#### TASK PROMPT
Pull out all lines from the listing below in which the word "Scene" appears.

#### DATASET ROWS

★ ★ ★ ★ ★

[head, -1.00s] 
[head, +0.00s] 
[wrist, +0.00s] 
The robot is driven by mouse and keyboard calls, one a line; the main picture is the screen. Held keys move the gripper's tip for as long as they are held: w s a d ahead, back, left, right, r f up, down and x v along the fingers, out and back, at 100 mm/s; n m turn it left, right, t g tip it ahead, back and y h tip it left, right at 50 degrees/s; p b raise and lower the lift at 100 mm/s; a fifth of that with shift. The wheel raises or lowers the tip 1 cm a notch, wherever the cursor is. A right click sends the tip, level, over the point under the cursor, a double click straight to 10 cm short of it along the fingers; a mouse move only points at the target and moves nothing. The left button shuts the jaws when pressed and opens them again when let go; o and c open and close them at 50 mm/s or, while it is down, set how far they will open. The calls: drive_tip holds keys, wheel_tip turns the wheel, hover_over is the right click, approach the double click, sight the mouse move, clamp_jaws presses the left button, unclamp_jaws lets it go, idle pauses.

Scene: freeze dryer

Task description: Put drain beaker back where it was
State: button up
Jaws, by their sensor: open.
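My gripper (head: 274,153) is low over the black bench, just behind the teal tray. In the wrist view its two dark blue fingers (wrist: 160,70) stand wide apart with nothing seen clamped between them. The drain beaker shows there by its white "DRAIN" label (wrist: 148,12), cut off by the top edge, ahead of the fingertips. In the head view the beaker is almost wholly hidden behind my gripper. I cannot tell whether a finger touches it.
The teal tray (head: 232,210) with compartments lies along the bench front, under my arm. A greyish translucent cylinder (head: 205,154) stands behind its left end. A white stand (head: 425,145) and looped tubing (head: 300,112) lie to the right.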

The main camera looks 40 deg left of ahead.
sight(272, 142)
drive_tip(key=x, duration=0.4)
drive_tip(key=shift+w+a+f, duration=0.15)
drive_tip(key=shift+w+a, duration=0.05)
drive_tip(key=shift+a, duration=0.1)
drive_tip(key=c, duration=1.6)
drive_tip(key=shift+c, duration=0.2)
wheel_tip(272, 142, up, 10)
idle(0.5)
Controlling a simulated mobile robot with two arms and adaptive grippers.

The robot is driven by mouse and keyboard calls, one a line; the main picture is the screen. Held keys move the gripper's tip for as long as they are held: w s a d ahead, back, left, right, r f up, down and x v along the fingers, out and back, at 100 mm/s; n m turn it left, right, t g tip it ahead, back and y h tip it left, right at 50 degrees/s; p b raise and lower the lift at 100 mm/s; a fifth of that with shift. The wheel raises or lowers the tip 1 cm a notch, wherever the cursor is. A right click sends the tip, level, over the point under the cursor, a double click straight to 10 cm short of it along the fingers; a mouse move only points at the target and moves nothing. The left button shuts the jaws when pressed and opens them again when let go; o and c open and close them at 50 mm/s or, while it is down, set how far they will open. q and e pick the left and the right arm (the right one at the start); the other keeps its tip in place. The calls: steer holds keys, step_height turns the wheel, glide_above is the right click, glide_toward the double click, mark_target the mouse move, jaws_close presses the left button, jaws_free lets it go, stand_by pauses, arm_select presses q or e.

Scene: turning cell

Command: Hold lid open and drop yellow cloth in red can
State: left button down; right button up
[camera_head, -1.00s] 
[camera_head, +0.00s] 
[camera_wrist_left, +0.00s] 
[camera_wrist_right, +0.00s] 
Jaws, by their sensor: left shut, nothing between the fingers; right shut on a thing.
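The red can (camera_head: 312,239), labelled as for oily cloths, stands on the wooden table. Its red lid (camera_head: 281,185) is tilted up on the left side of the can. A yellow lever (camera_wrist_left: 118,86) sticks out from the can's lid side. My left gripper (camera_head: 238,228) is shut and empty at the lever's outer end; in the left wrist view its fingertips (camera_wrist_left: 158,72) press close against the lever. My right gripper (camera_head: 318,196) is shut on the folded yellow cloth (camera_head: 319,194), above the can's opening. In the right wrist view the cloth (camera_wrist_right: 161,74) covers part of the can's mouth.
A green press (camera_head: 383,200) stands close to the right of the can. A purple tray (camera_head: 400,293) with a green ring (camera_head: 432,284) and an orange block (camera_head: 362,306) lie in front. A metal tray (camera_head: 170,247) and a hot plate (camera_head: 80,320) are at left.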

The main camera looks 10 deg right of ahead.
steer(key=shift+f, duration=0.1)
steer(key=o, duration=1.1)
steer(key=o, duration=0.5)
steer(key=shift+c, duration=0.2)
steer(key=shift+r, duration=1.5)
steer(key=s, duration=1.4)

★ ★ ★ ★ ★

#### ANSWER
Scene: freeze dryer
Scene: turning cell

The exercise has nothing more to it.